I 've already testing newer runc on staging-eqiad and everything appears to be ok

runc was updated: 1.0.0~rc93+ds1-5+deb11u2 -> 1.0.0~rc93+ds1-5+deb11u3

kubernetes[2005-2060].codfw.wmnet,kubernetes[1005-1062].eqiad.wmnet,

mw[2260,2267,2291-2297,2355,2357,2366,2368,2370,2381,2395,2420-2425,24
27,2429-2431,2434-2437,2440,2442-2443,2445-2451].codfw.wmnet,mw[1360-1
363,1374-1383,1419,1423-1425,1439-1440,1457,1459-1466,1469-1475,1482,1
486,1488,1495-1496].eqiad.wmnet (195 hosts)

We got 6 hosts that are for some reason buster and need to be reimaged:

mw[2318-2319,2350,2352,2354,2356].codfw.wmnet

I 'll file a different task for those. They aren't proper nodes right now in the codfw cluster (they don't even appear in the API)

I 've started the rolling restart of all pods in eqiad. This is right now done with this magnificent piece of code (</sarcasm>)

#!/bin/bash

#set -x

NODES=$(/usr/bin/kubectl get nodes -o json | jq -r '.items[].metadata.name')

for node in $NODES
do
	/usr/bin/kubectl drain --ignore-daemonsets --delete-emptydir-data $node
	# We are talking daemonsets here
	daemonsets=$(/usr/bin/kubectl get pods -A -o json --field-selector spec.nodeName=${node} | jq -r -c ".items[] | .metadata.namespace + \"+\" + .metadata.name")
	for daemonset in $daemonsets
	do
		namespace=$(echo $daemonset | awk -F "+" '{print $1}')
		pod=$(echo $daemonset | awk -F "+" '{print $2}')
		/usr/bin/kubectl -n ${namespace} delete pods $pod
	done
	/usr/bin/kubectl uncordon $node
	sleep 300
done

which arguably should be transform into a cookbook.

Rolling restart started in codfw (and a repeat of staging clusters just to make sure my code didn't forget something yesterday)

We got 6 hosts that are for some reason buster and need to be reimaged:

mw[2318-2319,2350,2352,2354,2356].codfw.wmnet

Those are failing to be reimaged and tracked in T356709

akosiaris renamed this task from WikiKube runc upgrades to Cross fleet runc upgrades.Feb 6 2024, 10:46 AM
akosiaris updated the task description. (Show Details)

Summary for non-wikikube services:

  • Toolforge is tracked in https://phabricator.wikimedia.org/T356507
  • The DSE and aux k8s clusters are already updated, ml-serve is work in progress.
  • The gitlab runners are also upgraded
  • releases* is upgraded as well

staging clusters done, the production clusters are proceeding at a rate of ~10m per node (I have on purpose a big sleep 300 after each node to allow the situation to settle).

Summary for non-wikikube services:

I noticed the runc upgrade, to be on the safe side, I 've roll restart pods in dse and aux-k8s clusters.

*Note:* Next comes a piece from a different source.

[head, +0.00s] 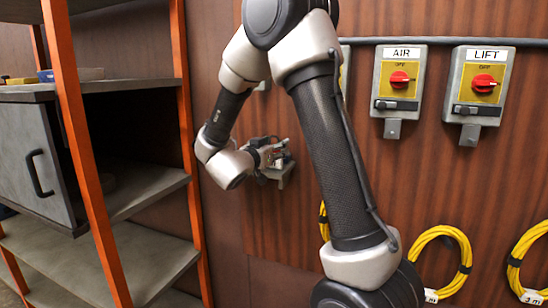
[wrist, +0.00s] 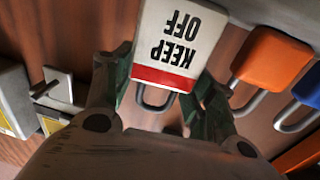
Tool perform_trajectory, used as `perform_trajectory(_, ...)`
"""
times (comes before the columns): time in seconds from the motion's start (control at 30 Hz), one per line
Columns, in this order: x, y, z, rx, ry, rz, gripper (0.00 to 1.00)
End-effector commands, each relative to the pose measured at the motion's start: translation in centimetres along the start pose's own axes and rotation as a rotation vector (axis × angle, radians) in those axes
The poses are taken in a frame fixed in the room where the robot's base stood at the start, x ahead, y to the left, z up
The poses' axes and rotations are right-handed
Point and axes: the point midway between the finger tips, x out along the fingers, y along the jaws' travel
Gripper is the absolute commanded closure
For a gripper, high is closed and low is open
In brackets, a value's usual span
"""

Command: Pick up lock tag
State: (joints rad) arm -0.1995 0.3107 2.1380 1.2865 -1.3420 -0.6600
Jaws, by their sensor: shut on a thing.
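The lock tag (wrist: 178,40) is a white plate with upside-down "KEEP OFF" lettering and a red band, seen in the wrist view. My gripper (wrist: 163,86) is shut on the tag, with one green-tipped finger at each side of it. A grey metal loop (wrist: 143,103) shows just below the red band; I cannot tell whether it belongs to the tag. In the head view my gripper (head: 272,153) is close to the wood-panelled wall, and the tag is too small to make out there.
An orange padlock (wrist: 270,58) and a blue padlock (wrist: 310,85) hang right of the tag. The AIR box (head: 398,82) and LIFT box (head: 478,85) are on the wall at right, above yellow cable coils (head: 447,262). An orange-posted shelf (head: 85,150) stands at left.

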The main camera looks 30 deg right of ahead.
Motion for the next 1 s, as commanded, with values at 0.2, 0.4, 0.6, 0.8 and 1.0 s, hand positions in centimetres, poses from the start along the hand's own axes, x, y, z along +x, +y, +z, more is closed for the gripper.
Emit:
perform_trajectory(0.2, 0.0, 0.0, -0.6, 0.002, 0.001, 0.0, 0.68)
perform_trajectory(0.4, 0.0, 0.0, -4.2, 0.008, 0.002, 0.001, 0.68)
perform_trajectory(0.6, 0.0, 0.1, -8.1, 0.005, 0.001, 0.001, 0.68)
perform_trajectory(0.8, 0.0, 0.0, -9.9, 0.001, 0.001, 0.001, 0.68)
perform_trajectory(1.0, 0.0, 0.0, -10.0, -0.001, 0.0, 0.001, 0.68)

I 've left ml-serve though.

  • The gitlab runners are also upgraded
  • releases* is upgraded as well

Cool, thanks for the update.

The rest of ml-serve is now upgraded as well, Tobias will drain/undrain the nodes.

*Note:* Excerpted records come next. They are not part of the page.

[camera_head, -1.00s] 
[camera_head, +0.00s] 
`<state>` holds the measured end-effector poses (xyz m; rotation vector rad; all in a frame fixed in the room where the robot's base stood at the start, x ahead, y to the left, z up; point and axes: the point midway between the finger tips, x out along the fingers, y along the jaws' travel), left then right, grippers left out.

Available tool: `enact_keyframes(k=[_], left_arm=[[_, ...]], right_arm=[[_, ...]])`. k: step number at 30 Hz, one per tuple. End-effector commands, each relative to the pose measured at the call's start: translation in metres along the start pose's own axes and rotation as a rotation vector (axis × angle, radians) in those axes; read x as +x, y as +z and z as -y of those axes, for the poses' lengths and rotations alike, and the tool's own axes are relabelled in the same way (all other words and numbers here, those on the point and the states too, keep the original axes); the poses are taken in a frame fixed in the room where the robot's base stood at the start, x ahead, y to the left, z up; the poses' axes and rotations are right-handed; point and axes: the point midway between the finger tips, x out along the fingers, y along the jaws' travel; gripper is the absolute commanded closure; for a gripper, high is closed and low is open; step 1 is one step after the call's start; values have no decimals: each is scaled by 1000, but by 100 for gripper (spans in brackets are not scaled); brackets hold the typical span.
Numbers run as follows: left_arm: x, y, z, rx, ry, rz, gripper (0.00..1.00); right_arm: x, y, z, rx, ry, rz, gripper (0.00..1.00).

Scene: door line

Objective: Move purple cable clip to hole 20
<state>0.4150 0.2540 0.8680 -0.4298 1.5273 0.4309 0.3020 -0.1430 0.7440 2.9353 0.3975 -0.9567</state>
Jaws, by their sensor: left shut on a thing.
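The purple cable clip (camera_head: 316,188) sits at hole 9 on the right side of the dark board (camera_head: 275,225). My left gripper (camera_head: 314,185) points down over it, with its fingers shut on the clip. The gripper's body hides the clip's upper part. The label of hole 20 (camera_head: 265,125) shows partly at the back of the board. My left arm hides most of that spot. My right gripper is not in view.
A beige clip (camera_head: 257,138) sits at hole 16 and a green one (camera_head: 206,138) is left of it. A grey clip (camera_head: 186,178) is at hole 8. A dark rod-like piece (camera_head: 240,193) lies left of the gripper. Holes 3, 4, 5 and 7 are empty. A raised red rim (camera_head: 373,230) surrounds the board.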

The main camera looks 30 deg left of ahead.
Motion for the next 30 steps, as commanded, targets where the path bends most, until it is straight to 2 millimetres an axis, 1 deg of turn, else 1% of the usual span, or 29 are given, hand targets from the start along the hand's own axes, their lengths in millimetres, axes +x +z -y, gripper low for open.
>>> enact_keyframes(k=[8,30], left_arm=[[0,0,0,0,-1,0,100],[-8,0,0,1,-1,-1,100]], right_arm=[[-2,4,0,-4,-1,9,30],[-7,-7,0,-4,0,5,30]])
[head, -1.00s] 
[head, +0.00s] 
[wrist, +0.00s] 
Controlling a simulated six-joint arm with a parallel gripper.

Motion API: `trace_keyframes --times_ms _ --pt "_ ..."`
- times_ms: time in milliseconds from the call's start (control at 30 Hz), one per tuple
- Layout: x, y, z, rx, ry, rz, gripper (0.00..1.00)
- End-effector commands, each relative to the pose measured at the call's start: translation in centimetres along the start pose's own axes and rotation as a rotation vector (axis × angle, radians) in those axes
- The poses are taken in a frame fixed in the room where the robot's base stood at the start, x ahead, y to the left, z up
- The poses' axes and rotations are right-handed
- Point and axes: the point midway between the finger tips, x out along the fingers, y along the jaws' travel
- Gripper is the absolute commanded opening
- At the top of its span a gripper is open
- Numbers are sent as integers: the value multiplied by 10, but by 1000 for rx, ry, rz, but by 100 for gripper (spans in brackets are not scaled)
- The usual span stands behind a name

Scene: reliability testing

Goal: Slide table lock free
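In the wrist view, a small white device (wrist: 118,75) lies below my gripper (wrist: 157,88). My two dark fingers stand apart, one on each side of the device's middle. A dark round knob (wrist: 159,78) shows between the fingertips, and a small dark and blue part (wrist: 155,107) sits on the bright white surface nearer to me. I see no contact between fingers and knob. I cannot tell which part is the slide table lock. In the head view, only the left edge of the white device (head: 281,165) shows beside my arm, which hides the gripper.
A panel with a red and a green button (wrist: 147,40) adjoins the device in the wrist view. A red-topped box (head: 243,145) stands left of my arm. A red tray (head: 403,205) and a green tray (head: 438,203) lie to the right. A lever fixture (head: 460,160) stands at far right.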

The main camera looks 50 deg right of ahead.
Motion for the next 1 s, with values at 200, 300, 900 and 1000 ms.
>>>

This leaves the buster hosts: alert (in the process of being reimaged to bookworm currently), cloudweb and the deployment servers. I'll update the task when a Buster/LTS update is out.

All of wikikube production clusters done as well. Adding @klausman for an FYI regarding the state of the rest of the clusters and some low quality ready to use code used to to the rolling restarts.

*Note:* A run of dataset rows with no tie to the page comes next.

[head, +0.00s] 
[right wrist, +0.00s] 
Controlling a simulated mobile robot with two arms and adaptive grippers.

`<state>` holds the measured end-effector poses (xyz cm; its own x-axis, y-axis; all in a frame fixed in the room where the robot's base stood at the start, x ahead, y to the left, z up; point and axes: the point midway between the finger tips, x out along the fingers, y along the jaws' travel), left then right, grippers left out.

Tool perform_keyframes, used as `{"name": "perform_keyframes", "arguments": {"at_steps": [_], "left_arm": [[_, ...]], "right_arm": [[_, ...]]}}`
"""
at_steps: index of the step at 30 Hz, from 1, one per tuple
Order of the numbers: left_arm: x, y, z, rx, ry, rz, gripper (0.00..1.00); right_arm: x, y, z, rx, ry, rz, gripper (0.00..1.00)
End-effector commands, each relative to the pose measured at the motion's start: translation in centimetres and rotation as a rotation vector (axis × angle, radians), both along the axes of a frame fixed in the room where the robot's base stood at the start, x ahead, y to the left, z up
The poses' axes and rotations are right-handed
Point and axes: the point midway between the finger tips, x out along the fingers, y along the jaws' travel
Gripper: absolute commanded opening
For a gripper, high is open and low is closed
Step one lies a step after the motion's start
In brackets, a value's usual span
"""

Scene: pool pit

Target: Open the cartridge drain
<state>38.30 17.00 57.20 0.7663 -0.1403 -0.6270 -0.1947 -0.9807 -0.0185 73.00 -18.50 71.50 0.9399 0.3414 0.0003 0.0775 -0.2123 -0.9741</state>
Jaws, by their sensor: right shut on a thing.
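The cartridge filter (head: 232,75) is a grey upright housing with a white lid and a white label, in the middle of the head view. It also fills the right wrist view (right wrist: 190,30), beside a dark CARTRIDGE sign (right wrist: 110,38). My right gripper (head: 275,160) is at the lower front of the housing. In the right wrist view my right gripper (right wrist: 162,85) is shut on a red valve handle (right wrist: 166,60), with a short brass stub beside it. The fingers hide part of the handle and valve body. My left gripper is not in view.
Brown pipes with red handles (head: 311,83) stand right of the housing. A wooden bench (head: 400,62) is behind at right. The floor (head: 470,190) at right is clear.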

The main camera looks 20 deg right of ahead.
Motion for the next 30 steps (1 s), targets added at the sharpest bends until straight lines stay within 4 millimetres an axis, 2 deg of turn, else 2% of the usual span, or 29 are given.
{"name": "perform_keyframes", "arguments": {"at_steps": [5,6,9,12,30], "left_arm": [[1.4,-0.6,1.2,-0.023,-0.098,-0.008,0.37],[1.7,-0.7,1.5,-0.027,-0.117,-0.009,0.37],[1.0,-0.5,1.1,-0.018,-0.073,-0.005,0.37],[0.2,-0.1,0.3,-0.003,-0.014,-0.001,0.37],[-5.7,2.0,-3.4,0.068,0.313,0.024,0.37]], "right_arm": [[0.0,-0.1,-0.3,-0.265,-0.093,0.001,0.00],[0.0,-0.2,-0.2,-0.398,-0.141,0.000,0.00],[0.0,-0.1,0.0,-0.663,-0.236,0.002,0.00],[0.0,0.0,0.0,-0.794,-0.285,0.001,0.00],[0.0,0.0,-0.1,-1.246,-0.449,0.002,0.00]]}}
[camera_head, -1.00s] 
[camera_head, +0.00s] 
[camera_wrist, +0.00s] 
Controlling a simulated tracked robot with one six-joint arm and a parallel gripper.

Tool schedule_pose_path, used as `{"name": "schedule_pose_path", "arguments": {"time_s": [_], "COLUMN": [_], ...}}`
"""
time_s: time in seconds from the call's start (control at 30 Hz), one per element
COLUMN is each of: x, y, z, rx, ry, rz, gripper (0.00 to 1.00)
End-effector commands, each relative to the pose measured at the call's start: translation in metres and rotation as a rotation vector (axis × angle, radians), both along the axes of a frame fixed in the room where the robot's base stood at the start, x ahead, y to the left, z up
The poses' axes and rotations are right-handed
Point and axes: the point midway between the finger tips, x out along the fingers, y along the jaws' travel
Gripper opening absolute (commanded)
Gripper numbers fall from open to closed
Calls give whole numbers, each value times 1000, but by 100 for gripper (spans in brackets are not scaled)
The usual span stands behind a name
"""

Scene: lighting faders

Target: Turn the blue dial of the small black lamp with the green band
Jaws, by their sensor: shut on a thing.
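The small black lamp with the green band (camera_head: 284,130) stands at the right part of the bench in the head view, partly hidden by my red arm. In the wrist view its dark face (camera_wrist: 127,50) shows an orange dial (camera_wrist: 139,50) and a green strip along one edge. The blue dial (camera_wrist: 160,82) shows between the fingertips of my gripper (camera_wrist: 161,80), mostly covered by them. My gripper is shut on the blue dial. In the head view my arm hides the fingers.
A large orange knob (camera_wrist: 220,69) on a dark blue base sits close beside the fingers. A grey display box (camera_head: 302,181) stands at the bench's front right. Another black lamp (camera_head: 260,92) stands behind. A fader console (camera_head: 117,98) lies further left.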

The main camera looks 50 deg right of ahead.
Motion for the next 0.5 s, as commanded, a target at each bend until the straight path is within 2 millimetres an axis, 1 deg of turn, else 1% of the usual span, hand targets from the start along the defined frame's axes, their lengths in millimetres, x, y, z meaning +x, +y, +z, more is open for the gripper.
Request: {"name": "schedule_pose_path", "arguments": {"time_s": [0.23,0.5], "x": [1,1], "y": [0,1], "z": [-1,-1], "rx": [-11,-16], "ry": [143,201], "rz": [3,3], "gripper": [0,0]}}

Adding @CDanis, @jhathaway and @fgiunchedi as an FYI for the aux-k8s cluster.

Roll-restart of the staging ML cluster is done, eqiad and codfw prod clusters today and tomorrow.

ml-serve in codfw also done, so all done for ML team

ml-serve in codfw also done, so all done for ML team

Cool, thanks! I 'll resolve this one then.

akosiaris changed the visibility from "Custom Policy" to "Public (No Login Required)".Feb 8 2024, 2:29 PM
akosiaris changed the edit policy from "Subscribers" to "All Users".

Marking this as public now that we are done patching.

Mentioned in SAL (#wikimedia-operations) [2024-02-09T17:18:28Z] <cdanis> rolling restart of pods on k8s aux eqiad T356661

All pods on k8s-aux-eqiad restarted, thanks @akosiaris for the script.

Adding @rzl @Scott_French and @Volans per recent discussion on spicerack/cumin training/onboarding. The 15 line candidate patch is at T356661#9516327. T277677 might also have some useful information

This leaves the buster hosts: alert (in the process of being reimaged to bookworm currently), cloudweb and the deployment servers. I'll update the task when a Buster/LTS update is out.

LTS update is now also out: alert* and deployment hosts are now also upgraded (cloudweb got reimaged to bullseye in the mean time).